Ormai è noto che le rinnovabili sono oggi una parte importante della produzione di energia e il loro costo è ormai inferiore alle altre fonti. (…)
Il problema torna tutto politico e riguarda il governo. (…) Quali sono gli interventi straordinari del governo, quale il suo piano? Quanti gli investimenti e quando? Il PNRR gestito per bandi senza una visione politica di insieme, per obiettivi, non funziona».
Informatica e telematica
In verità ho l’impressione che una visione politica di insieme, nelle manovre di Draghi, sia presente.

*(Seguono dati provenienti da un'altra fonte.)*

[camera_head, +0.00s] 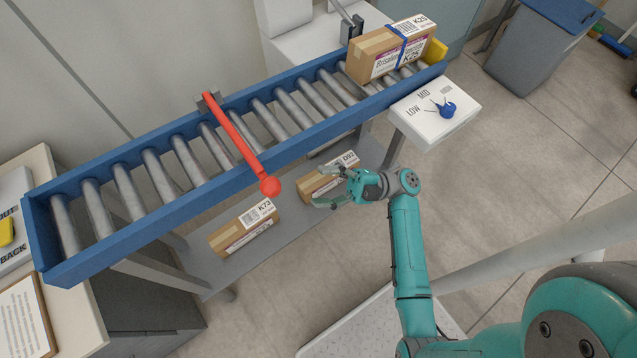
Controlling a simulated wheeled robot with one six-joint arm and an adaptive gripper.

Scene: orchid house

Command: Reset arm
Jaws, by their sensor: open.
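My gripper (338,189) is at the middle of the head view, at the end of my teal arm. Its fingers are spread and point left, with nothing seen between them. It shows in front of the roller conveyor's near side, over part of the box marked D92 (318,186) on the lower shelf. I cannot tell whether it touches that box. The arm is bent, its forearm running down from the gripper toward the bottom right.
A blue-framed roller conveyor (160,217) crosses the view, with a red bar (240,143) across it. A box marked K25 (378,56) sits at its right end. A white LOW-MID-HIGH control box (422,117) is right of my gripper. Box K73 (236,236) is on the lower shelf.

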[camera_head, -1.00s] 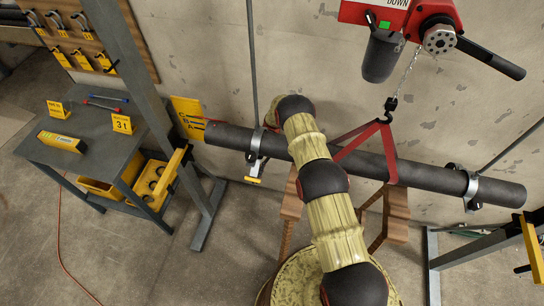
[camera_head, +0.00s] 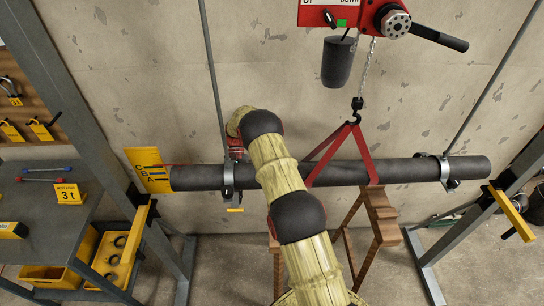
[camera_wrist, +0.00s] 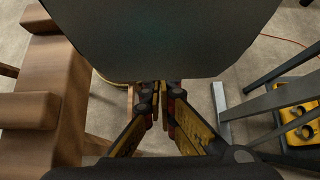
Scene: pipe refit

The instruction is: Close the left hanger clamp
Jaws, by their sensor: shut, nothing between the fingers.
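The left hanger clamp (camera_head: 228,180) is a grey metal band around the dark pipe (camera_head: 330,174), below a thin hanger rod. My gripper (camera_head: 237,149) is mostly hidden behind my arm, close to the clamp's upper right and near the pipe. In the wrist view, my gripper (camera_wrist: 160,92) is shut and empty, its fingertips by the edge of a large dark surface that fills the top. The clamp is not recognisable there.
A red sling (camera_head: 357,140) holds the pipe from a chain hoist (camera_head: 370,15). The right clamp (camera_head: 446,172) is around the pipe. Wooden stands (camera_head: 378,215) are below. A yellow lettered board (camera_head: 148,170) is at the pipe's left end; a grey post (camera_head: 95,130) and workbench (camera_head: 55,225) stand left.

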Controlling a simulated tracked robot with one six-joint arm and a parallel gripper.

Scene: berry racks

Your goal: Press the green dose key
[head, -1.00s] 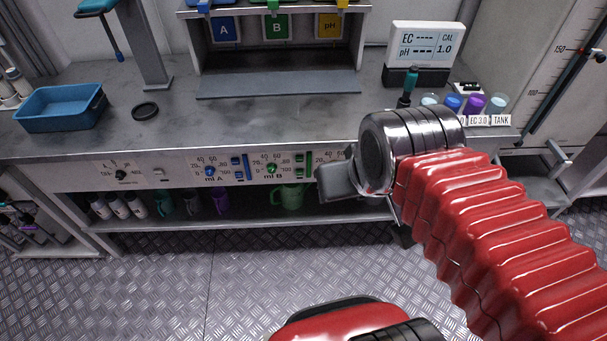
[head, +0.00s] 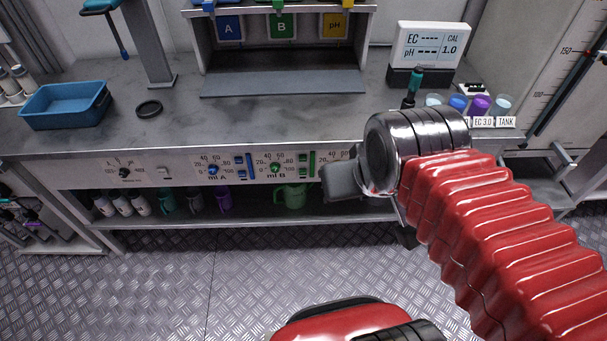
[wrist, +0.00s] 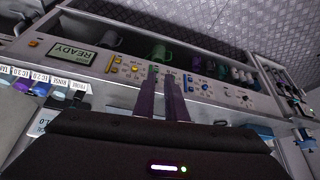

Dietro gran parte dei progetti che s’intendono finanziare con il pretesto della transizione ecologica vi è infatti la spinta a una sempre maggiore informatizzazione e telematizzazione di ogni aspetto delle attività umane. Molti ritengono che informatizzazione e telematizzazione possano ridurre i consumi e la mobilità contribuendo a quella “difesa dell’ambiente” della quale ho sin qui parlato: è chiaro infatti che se dieci persone partecipano a una riunione a distanza, anziché trasferirsi tutti in aereo nel luogo della riunione, si realizza un risparmio energetico e una conseguente riduzione dell’inquinamento.
Ma è sempre vero che informatica e telematica sono “amiche dell’ambiente”?
A me risulta che l’uso dei computer abbia spesso aumentato, e non diminuito, l’impiego della carta; e mi domando a quale variazione dei consumi energetici porterà, ad esempio, l’implementazione della robotica telecomandata.
Lascio volentieri questi calcoli agli esperti. Ciò che posso constatare personalmente è che l’introduzione di tali tecnologie ci porta a vivere in un mondo che è sempre meno a misura d’uomo e in cui il potere, con i suoi tentacoli, ci minaccia sempre più da vicino. Sa tutto di noi: dove siamo, quanti soldi abbiamo, che cosa compriamo, che malattie abbiamo, che farmaci usiamo, che cosa diciamo, di cosa ci interessiamo.
È grave tutto ciò? Non tanto, per chi, come me, crede nella trasparenza. Ma certamente è molto pericoloso.
Ritengo assai preferibile che la riduzione dell’inquinamento venga ottenuta attraverso la diminuzione (ovviamente volontaria) della fecondità e, conseguentemente, della popolazione (otto miliardi di persone sono troppe per questo pianeta!), l’eliminazione delle numerose attività completamente inutili e della obsolescenza programmata, la riduzione degli sprechi.